12. JAB TUM MAA BANOGI NA TOU PATA CHALEGA
Exams are not the only way to stimulate anxiety from your head to toe. At least, not for our beloved Maa Ji. You know shit is getting serious when she says “Jab tum Maa banogi na tou pata chalega” and there you start getting anxious while reconsidering your aamaal or else kafaara adaa karna hoga.
13. “MAIN JAA RAHI HUN GHAR CHOR KAR”
This statement is the Mother of all Bombs – THE NUCLEAR BOMB! It has the power to lead to mass destruction and the side-effects will remain for long periods of time. Obviously, if Maa ji leaves the house forever then who is going to take care of us? Though, deep down she knows that this weapon of hers will always suppress our demons and drag us down towards her merciful jannati feet.
14. AUR PHONE USE KARO?!
According to Maa ji, every problem is a result of our over excessive usage of phone or laptop.
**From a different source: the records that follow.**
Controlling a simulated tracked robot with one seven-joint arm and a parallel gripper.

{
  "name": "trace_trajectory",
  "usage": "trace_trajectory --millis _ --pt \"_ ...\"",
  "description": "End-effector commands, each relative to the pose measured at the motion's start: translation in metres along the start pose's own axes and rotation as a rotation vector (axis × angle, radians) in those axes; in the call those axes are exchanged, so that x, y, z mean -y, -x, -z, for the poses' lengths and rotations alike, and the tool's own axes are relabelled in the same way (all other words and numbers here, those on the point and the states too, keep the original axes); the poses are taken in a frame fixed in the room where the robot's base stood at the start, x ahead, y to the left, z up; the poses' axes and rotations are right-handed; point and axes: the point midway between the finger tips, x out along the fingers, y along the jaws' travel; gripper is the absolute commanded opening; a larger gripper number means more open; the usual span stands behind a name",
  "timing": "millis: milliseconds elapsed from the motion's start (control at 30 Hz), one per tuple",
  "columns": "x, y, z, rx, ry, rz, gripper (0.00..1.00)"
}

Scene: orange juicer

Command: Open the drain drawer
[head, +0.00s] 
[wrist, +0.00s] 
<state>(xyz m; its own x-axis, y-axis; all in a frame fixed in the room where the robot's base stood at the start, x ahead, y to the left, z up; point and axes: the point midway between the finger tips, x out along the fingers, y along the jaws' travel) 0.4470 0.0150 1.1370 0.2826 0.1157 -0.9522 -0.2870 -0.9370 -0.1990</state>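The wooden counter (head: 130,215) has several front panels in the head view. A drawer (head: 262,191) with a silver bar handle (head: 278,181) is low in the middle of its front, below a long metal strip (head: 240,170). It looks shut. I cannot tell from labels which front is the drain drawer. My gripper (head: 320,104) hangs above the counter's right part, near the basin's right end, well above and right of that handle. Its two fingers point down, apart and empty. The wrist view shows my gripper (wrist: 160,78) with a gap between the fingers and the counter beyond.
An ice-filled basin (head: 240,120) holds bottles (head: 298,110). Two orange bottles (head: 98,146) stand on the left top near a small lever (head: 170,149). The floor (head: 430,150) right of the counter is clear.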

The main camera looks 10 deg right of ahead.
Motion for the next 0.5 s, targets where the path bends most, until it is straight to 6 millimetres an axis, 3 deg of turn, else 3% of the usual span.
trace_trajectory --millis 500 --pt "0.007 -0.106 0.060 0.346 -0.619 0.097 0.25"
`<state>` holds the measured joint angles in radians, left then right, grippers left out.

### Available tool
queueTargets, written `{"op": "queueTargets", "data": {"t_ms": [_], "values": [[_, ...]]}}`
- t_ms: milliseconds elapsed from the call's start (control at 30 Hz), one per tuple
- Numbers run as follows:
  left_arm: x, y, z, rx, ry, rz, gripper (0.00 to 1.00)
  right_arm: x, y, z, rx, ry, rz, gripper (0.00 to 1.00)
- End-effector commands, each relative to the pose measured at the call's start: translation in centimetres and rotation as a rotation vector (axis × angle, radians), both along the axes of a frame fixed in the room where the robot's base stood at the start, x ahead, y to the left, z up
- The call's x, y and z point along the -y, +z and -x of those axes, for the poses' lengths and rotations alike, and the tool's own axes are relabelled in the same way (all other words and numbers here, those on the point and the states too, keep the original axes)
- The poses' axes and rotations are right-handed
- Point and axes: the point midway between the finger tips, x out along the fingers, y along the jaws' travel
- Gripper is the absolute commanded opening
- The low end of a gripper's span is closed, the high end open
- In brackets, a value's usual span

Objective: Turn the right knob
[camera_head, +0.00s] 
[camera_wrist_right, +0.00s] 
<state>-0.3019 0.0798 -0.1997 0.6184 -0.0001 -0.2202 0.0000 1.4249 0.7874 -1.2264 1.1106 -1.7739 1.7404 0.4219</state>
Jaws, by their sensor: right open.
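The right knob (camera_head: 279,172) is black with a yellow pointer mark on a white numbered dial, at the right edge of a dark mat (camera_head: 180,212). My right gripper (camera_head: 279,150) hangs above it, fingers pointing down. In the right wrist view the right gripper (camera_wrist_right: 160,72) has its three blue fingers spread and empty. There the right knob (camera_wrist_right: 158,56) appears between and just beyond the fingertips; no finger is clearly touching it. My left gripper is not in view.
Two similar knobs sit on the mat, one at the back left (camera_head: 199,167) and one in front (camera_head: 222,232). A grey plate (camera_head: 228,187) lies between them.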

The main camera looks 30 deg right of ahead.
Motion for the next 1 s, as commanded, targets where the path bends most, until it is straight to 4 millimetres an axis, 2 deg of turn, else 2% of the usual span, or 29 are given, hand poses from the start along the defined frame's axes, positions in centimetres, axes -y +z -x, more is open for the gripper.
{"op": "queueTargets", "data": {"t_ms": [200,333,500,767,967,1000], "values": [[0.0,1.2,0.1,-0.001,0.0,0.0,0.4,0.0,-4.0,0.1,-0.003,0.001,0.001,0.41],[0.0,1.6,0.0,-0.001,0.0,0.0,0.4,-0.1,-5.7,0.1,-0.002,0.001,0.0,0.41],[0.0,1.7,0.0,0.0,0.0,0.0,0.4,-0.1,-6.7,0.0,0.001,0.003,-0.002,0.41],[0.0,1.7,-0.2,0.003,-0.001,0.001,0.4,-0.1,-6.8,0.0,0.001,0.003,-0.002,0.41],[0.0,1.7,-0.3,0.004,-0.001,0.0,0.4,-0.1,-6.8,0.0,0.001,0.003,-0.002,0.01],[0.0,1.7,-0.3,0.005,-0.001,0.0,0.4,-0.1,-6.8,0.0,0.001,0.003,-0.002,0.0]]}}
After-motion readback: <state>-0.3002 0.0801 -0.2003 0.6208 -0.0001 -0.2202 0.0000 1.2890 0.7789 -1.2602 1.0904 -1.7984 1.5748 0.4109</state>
If you have a headache, it is because of your usage of phone. If you have a stomach ache, it is because of your phone. If you have a bad grade, thank your phone. If you are single, praise your mobile…oh wait! Nooo. You cannot be single if you have a phone in your God damn hands!
15. PATA SAB HAI PHIR BHI AMMAL NAHI KARNA
That Mulani mode of Maa ji where she ends up catching you doing some religious discussion by chance and there she strangles you with her tongue by saying “Kabhi ammal nahi karna!”
16. QADAR NAHI HAI TUM LOGON KO!
Oh, how can we forget the moment of our clumsiness where we become the ungrateful species on this planet. You know when you break a glass accidentally, you end up breaking the trust between you and Maa jee as well. Her sarcastic encouragement “shabash beta” is the subliminal message that you are a disgrace to her and you do not have any “Qadar” of her/her belongings.
But anyways. Whatever our mother is like, and no matter how crazy she drives us, we know we cant live without her. Shes our personal super hero and we should be proud of all that she does for us.